| Data segment |
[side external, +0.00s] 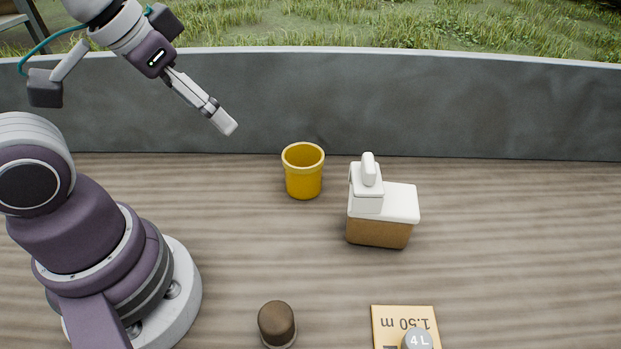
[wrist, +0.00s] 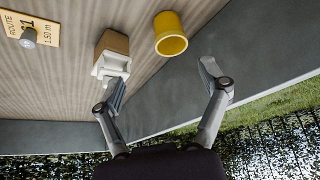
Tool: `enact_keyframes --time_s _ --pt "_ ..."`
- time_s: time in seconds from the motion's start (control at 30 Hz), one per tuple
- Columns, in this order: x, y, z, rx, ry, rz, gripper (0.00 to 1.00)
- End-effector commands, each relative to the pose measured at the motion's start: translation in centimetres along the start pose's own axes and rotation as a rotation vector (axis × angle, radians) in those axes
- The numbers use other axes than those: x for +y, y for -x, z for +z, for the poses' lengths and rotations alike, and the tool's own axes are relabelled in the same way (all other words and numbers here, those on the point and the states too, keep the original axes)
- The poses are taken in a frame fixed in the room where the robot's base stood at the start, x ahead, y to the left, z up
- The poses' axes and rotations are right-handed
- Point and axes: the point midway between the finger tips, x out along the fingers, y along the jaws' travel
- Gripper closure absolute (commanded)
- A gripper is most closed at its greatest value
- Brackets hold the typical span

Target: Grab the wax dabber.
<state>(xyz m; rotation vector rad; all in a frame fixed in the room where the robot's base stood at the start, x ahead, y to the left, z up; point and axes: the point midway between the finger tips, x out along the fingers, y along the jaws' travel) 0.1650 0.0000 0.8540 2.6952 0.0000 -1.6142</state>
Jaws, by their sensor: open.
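No label marks the wax dabber, and I cannot tell for certain which thing it is. One candidate is a short dark brown cylinder (side external: 276,322) with a pale base, upright at the bottom of the side view and outside the wrist view. Another is the rounded white upright piece (side external: 368,168) on top of a brown block with a white stepped top (side external: 384,232); this block also shows in the wrist view (wrist: 116,42). My gripper (side external: 223,121) is high above the table, left of the yellow cup. In the wrist view its fingers (wrist: 163,82) are wide apart and empty.
A yellow cup (side external: 303,178) stands upright, left of and behind the block. A tan card marked 1.50 m (side external: 404,314) lies at the front with a grey piece marked 4 L (side external: 417,341) on it. A grey wall (side external: 450,105) runs along the back. The table's right side is clear.

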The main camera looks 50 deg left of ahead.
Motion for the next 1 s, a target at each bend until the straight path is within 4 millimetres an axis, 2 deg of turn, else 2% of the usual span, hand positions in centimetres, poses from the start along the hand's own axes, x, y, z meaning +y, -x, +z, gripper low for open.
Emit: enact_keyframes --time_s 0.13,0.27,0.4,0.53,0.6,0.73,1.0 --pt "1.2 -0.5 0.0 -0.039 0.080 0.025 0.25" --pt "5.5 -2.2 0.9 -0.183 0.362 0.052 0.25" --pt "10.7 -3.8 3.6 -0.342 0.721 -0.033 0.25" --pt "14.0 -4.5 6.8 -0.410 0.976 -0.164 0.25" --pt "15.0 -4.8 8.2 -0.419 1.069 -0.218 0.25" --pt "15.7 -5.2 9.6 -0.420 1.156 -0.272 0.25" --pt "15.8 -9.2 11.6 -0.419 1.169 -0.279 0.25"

| Problem |
Repeat the listing in full and exactly. Leave any pictures out.

| Task response |
[side external, +0.00s] 
[wrist, +0.00s] 
Tool: `enact_keyframes --time_s _ --pt "_ ..."`
- time_s: time in seconds from the motion's start (control at 30 Hz), one per tuple
- Columns, in this order: x, y, z, rx, ry, rz, gripper (0.00 to 1.00)
- End-effector commands, each relative to the pose measured at the motion's start: translation in centimetres along the start pose's own axes and rotation as a rotation vector (axis × angle, radians) in those axes
- The numbers use other axes than those: x for +y, y for -x, z for +z, for the poses' lengths and rotations alike, and the tool's own axes are relabelled in the same way (all other words and numbers here, those on the point and the states too, keep the original axes)
- The poses are taken in a frame fixed in the room where the robot's base stood at the start, x ahead, y to the left, z up
- The poses' axes and rotations are right-handed
- Point and axes: the point midway between the finger tips, x out along the fingers, y along the jaws' travel
- Gripper closure absolute (commanded)
- A gripper is most closed at its greatest value
- Brackets hold the typical span

Target: Grab the wax dabber.
<state>(xyz m; rotation vector rad; all in a frame fixed in the room where the robot's base stood at the start, x ahead, y to the left, z up; point and axes: the point midway between the finger tips, x out along the fingers, y along the jaws' travel) 0.1650 0.0000 0.8540 2.6952 0.0000 -1.6142</state>
Jaws, by their sensor: open.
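No label marks the wax dabber, and I cannot tell for certain which thing it is. One candidate is a short dark brown cylinder (side external: 276,322) with a pale base, upright at the bottom of the side view and outside the wrist view. Another is the rounded white upright piece (side external: 368,168) on top of a brown block with a white stepped top (side external: 384,232); this block also shows in the wrist view (wrist: 116,42). My gripper (side external: 223,121) is high above the table, left of the yellow cup. In the wrist view its fingers (wrist: 163,82) are wide apart and empty.
A yellow cup (side external: 303,178) stands upright, left of and behind the block. A tan card marked 1.50 m (side external: 404,314) lies at the front with a grey piece marked 4 L (side external: 417,341) on it. A grey wall (side external: 450,105) runs along the back. The table's right side is clear.

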The main camera looks 50 deg left of ahead.
Motion for the next 1 s, a target at each bend until the straight path is within 4 millimetres an axis, 2 deg of turn, else 2% of the usual span, hand positions in centimetres, poses from the start along the hand's own axes, x, y, z meaning +y, -x, +z, gripper low for open.
Emit: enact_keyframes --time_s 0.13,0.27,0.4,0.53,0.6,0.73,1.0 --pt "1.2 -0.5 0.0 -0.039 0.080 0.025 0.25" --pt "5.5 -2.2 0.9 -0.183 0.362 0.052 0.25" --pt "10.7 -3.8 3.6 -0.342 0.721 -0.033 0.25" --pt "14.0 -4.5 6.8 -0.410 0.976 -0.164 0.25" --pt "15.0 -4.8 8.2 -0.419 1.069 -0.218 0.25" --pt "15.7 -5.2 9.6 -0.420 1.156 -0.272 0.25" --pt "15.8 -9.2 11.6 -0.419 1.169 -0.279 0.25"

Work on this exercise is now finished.